Bill Moyers inadvertently provided useful information on his show last week. He gave the name of an organization that correlates donor money to politicians: Center for Responsive Politics. Presumably, the reason Moyers was flogging the New York Times convoluted Bank PAC matrix



is because most of the top 3 contributors identified were typically Republican, and AIG was left off the map. I suspect both the New York Times & Moyers wish to muddy the awters and push the meme that all politicians are corrupt, but especially Republicans, who take kickbacks from private banks. I suspect that their answer to said problem is to nationalize the banks and have them controlled by the government, but only if said government is controlled by the Democrats.

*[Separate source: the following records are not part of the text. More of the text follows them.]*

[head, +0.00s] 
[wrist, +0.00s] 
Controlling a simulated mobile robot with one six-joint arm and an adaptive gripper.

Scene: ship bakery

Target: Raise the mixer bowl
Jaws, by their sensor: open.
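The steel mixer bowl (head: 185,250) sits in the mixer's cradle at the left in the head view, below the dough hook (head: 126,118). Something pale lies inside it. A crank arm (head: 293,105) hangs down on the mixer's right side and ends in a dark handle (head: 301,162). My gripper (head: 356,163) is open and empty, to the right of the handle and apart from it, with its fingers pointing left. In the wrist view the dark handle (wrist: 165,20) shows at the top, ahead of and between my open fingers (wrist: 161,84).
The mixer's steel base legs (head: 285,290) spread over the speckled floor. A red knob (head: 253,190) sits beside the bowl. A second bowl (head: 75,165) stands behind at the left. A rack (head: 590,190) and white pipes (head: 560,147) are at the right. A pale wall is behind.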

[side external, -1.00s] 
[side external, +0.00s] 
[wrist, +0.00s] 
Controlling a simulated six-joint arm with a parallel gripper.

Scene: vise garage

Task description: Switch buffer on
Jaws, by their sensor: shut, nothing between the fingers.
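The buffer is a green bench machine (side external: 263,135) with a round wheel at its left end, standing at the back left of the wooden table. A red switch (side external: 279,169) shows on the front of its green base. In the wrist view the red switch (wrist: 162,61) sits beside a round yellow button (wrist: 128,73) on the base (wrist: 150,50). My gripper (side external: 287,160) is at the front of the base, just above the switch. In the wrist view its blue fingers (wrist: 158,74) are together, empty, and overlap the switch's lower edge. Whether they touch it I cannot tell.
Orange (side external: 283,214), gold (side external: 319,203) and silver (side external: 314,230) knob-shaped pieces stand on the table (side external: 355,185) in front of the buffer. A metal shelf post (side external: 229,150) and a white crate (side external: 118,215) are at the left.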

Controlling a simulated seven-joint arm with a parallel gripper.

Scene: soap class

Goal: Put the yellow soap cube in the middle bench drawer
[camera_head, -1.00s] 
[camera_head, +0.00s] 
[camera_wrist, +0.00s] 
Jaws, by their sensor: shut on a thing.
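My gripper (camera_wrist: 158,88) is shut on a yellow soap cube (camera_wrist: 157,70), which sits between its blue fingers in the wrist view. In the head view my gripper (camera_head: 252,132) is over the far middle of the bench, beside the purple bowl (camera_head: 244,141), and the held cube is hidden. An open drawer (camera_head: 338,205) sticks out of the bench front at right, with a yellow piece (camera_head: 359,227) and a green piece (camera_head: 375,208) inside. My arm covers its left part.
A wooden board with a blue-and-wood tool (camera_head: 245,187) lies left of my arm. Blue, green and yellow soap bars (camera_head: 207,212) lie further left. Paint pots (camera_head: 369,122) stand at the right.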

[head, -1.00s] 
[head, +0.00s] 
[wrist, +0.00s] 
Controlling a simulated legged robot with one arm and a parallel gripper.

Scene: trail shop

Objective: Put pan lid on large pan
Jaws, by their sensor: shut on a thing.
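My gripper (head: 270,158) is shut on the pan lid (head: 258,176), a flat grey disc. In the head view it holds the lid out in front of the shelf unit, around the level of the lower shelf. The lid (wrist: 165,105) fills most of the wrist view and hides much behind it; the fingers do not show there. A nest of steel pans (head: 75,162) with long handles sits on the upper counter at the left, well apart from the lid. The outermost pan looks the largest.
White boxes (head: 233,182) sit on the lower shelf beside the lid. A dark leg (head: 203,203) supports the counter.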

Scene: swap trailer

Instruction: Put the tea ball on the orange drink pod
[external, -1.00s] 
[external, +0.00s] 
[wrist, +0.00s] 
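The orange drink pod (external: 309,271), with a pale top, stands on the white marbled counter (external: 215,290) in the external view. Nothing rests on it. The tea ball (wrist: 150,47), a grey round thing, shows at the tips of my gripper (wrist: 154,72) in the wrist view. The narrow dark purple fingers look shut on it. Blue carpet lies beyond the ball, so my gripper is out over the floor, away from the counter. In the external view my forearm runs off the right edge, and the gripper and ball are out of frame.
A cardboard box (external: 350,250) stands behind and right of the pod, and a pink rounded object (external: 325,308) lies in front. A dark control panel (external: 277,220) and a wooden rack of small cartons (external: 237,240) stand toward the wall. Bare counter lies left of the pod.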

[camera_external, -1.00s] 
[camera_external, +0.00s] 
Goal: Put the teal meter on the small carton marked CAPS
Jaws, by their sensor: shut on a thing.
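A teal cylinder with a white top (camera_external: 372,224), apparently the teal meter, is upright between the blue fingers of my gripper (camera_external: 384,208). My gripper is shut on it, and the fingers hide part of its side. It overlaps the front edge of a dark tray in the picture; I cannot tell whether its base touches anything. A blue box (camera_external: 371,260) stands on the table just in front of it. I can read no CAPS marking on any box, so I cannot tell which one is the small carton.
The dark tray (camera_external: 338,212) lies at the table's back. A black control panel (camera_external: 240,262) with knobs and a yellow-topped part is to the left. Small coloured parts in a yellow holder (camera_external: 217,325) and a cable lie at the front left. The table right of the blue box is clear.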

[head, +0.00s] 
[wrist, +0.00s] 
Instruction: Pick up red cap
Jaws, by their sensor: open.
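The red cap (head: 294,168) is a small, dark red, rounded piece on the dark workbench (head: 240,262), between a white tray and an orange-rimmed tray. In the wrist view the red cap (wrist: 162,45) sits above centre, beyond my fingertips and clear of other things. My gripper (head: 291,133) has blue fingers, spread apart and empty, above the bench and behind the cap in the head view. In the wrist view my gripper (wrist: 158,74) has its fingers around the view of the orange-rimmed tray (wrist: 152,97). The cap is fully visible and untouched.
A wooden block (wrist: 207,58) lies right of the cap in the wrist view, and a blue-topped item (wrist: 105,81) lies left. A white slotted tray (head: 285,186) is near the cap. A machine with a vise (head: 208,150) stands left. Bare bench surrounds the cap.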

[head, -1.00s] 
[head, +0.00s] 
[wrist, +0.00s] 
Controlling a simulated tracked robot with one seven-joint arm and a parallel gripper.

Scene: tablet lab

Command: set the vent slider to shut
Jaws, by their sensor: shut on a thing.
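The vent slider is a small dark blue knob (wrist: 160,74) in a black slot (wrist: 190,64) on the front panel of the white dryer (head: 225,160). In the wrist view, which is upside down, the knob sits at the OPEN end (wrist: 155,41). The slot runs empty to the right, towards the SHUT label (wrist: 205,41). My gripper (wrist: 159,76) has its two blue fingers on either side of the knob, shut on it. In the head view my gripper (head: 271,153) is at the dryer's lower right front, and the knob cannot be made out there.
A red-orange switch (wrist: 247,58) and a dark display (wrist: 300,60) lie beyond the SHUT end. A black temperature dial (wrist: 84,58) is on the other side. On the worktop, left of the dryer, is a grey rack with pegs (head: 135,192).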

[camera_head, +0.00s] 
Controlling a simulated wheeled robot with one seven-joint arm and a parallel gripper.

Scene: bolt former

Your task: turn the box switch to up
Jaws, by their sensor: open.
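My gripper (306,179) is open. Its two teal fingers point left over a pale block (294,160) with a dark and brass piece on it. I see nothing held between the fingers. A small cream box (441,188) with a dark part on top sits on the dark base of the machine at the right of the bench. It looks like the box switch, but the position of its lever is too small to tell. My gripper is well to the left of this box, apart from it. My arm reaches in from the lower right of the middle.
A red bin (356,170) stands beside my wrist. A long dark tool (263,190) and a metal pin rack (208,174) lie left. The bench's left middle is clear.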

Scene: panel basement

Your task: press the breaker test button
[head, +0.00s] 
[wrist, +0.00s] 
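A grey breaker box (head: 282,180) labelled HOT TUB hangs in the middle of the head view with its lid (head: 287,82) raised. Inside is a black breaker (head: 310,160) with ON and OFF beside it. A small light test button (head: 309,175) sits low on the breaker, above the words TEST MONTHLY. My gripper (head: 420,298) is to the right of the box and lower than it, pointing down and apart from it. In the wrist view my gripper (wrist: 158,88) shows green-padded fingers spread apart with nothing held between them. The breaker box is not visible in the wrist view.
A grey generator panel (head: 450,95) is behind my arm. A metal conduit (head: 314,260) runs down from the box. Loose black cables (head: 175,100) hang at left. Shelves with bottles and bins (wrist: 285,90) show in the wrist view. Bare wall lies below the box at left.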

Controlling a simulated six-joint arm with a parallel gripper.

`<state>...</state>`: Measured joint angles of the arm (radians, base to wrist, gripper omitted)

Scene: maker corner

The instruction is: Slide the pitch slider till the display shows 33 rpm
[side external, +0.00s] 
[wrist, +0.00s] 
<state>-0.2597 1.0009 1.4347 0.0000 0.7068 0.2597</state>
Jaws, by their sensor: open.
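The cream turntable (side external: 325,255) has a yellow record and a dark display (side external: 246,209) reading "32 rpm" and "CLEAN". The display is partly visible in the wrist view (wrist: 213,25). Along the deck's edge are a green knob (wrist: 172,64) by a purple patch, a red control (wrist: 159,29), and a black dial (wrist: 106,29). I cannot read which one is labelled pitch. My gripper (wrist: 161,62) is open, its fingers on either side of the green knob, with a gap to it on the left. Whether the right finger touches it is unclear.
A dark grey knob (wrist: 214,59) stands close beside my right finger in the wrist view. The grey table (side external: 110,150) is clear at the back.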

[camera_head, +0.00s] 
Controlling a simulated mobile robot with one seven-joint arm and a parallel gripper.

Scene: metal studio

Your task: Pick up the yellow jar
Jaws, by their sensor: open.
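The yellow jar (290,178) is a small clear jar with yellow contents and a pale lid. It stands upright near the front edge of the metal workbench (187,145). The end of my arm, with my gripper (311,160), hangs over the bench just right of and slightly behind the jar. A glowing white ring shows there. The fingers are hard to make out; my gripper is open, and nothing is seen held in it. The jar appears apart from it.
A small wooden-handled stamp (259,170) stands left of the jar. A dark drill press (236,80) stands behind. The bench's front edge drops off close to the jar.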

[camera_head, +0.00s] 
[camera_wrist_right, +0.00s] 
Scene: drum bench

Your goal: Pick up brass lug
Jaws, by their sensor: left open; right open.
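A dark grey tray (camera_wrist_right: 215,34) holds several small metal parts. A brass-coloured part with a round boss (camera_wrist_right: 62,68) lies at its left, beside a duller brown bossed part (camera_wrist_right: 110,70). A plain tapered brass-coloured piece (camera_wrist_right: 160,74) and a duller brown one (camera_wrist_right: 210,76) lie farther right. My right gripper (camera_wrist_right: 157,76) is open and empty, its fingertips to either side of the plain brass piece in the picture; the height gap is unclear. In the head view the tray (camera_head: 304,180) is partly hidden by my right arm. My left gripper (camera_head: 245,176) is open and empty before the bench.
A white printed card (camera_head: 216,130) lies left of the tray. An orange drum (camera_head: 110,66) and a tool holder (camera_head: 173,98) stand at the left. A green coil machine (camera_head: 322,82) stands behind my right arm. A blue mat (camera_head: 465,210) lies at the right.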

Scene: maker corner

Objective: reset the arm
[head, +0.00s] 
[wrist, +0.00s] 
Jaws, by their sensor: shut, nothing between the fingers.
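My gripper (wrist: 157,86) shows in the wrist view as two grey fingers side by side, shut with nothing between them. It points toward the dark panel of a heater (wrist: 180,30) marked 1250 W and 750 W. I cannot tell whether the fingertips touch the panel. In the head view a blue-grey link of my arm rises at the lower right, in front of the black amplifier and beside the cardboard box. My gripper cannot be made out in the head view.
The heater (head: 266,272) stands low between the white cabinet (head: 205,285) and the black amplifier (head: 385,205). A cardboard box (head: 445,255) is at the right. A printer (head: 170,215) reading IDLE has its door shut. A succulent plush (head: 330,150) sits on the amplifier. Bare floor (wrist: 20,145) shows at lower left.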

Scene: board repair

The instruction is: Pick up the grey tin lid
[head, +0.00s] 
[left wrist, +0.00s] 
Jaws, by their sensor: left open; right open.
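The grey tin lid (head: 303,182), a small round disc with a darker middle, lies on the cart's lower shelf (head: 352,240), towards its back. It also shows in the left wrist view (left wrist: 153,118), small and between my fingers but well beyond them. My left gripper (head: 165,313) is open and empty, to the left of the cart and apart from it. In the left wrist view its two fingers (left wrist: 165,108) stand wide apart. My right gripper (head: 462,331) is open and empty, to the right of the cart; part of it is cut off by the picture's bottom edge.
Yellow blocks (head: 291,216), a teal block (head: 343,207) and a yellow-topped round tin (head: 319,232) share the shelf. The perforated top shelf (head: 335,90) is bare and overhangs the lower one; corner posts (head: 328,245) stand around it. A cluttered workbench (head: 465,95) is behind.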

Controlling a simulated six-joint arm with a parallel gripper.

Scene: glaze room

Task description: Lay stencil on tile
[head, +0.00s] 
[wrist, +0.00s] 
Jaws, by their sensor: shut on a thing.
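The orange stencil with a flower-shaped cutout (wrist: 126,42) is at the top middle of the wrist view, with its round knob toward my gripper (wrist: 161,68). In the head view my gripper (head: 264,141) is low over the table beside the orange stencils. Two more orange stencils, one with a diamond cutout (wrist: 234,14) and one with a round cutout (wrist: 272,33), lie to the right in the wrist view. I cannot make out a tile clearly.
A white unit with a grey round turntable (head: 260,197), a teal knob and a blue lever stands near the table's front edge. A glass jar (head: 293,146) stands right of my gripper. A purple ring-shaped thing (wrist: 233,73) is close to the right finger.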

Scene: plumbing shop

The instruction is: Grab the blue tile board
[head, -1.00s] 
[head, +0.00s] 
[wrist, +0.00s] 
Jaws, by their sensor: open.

What would be more useful is to correlate the PAC recipients' voting records to their support of TARP & other corporate baiouts. For fellow Buckeyes, Rep. Boehner received a boatload of bank PAC dough, and also voted in favor of the 3 Oct 2008 HR 1424 TARP bank bailout bill, but only after being Mau Maued by the MSM:

"CBS Evening News" anchor Katie Couric demanded that House Minority Leader John Boehner, R-Ohio, tell her on Sept. 30, 2008, "What in the World Are You People Doing?" That was after the bailout failed to pass the first time.



I agree how Moyers and his guest, William Greider, identified the problem: that it is wrong for the government to fob corporations' losses onto the public whilst allowing private profits. I assumed that our roads would drastically diverge from there, with Moyers and his merrie band of Marxists taking a hard left down the road to serfdom & bank nationalization.



I was rather taken aback when Greider argued against nationalization:

President Obama and if the Democratic leaders in Congress follow along, he'll put the Democratic Party on the wrong side of history. At this critical moment. What we ought to be seeking, the goal of reform, and government aid, is creating a new financial and banking system, of many more, thousands more, smaller, more diverse, regionally dispersed banks and investment firms. That's first obligation is to serve the economy and serve society. Not the other way around. What the administration's approach may be doing is consecrating too big to fail, for starters. Which, of course, everybody in government denied was the policy until the moment arrived. And secondly, and this will sound extreme to some people, but I came to it reluctantly. I fear what they're doing, not intentionally, but in their design is setting the crown for a corporate state.


I don't buy into Greider's false dichotomy that small=good and big=bad. His New Way Forward looks like an old way backward into the 19th C Andrew Jackson's liquidating of Biddle's bank. However, at least Greider's not taking us back to the 20th C Stalin's liquidating of the Kulaks, which I suspect is what Moyers wants.

I disagree with Greider's procedure for separating the wheat from the chaff. For me, a good bank is well managed, remains solvent, and eschews pimping themselves for taxpayer bailouts regardless of race, religion, gender, etc, etc, or size. A bad bank is a zombie bank that should go into Chapter 11, again, regardless of size and regardless of political favor curried.